» WORK REQUIRED:
Show every line below where "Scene" can be found.

··· DATA SECTION

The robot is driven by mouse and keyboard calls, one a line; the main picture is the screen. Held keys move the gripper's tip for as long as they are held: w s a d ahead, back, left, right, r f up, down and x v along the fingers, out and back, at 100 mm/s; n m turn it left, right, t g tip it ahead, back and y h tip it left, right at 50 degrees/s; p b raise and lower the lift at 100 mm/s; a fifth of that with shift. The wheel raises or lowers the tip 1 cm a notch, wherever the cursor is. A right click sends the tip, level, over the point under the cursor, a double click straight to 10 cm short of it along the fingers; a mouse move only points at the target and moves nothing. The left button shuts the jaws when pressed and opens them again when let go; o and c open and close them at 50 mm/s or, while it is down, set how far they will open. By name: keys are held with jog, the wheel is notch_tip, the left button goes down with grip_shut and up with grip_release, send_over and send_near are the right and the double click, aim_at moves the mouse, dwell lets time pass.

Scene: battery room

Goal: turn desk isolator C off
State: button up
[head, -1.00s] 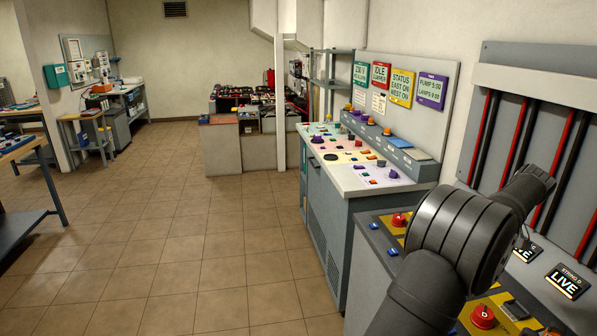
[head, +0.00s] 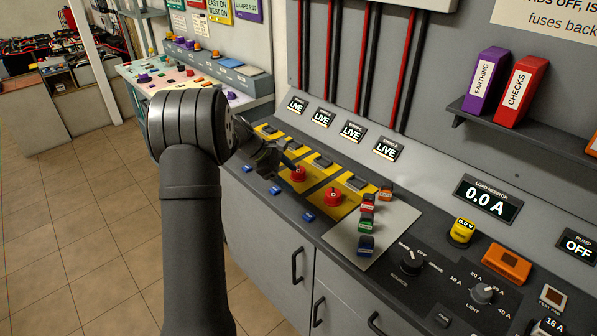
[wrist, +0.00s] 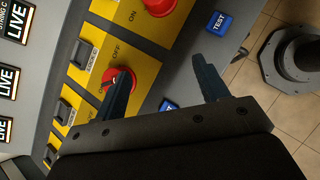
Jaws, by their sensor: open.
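Isolator C is a red rotary knob (head: 298,175) on a yellow panel, in line with the third LIVE display (head: 352,131). In the wrist view the knob (wrist: 128,72) sits just beyond my left finger, which covers part of it. The words OFF and, partly hidden, ON are beside it; I cannot tell which way its pointer lies. My gripper (head: 274,160) is at the knob's left in the head view. In the wrist view it (wrist: 160,88) is open and empty, with the right finger over the desk edge. The STRING C display (wrist: 10,22) reads LIVE.
Another red knob (head: 333,196) stands close at the right on the neighbouring yellow panel. Blue test buttons (head: 308,216) lie along the front edge. A grey plate (head: 385,228) with coloured blocks is to the right. The floor at left is free.

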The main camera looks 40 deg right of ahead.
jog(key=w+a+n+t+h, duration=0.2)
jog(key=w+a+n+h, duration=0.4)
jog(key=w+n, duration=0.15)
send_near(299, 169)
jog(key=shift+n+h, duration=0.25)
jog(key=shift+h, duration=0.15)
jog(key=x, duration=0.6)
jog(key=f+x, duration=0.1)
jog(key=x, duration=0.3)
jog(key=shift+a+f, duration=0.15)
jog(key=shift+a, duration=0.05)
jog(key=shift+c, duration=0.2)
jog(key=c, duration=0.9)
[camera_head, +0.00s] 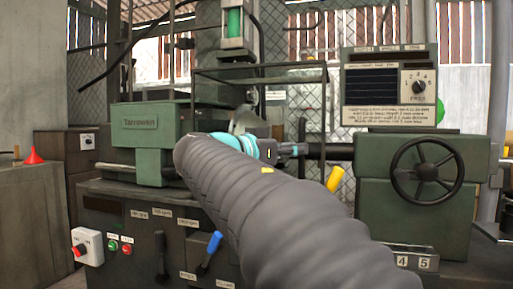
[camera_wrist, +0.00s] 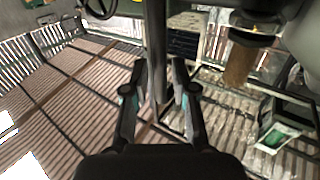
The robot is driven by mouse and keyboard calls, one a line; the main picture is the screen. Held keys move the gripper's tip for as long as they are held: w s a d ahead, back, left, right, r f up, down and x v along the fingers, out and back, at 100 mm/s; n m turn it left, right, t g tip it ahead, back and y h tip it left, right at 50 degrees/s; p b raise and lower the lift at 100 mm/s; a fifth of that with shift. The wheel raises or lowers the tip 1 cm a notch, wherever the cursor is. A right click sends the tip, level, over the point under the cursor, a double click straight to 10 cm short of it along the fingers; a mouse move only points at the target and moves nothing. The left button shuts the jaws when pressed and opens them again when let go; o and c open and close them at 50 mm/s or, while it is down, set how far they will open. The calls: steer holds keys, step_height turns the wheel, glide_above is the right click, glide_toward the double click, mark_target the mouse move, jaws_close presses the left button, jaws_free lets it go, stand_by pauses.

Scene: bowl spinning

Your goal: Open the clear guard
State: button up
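The clear guard (camera_head: 290,80) is a see-through box with thin dark frame edges, above the middle of the green lathe in the head view. My dark sleeved arm crosses in front of its lower part and hides much of it. My gripper is mostly hidden behind the arm in the head view. In the wrist view my gripper (camera_wrist: 159,78) has its two dark fingers spread, one on each side of a dark bar (camera_wrist: 156,35). Small gaps seem to show beside the bar. I cannot tell for sure whether the bar belongs to the guard.
The green headstock (camera_head: 148,135) stands left and a handwheel (camera_head: 427,170) right. A control panel (camera_head: 390,85) stands above it. A red funnel (camera_head: 34,156) sits far left.

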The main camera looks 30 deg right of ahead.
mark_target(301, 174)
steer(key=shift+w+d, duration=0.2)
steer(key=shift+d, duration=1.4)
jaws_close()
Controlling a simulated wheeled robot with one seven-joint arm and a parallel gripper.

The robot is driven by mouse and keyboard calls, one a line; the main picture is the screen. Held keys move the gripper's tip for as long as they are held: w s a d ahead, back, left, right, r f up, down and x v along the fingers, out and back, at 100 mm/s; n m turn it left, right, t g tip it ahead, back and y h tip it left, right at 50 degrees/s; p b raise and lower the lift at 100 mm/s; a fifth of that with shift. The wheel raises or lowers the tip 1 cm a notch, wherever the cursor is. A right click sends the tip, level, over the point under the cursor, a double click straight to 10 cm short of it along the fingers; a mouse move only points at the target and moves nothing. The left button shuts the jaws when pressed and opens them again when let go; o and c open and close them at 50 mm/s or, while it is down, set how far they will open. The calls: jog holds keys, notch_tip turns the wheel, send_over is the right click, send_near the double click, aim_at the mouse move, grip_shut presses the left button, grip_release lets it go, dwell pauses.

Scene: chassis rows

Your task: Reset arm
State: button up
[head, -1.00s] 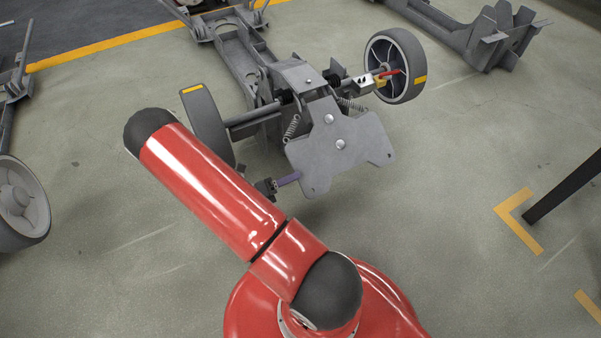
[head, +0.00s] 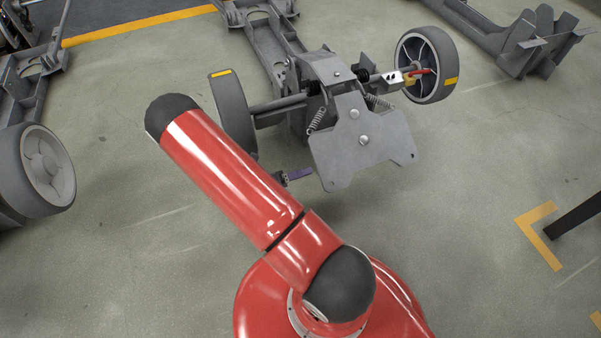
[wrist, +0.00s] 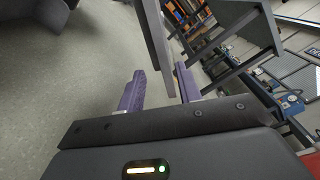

······

» FULL OUTPUT:
Scene: battery room
Scene: bowl spinning
Scene: chassis rows

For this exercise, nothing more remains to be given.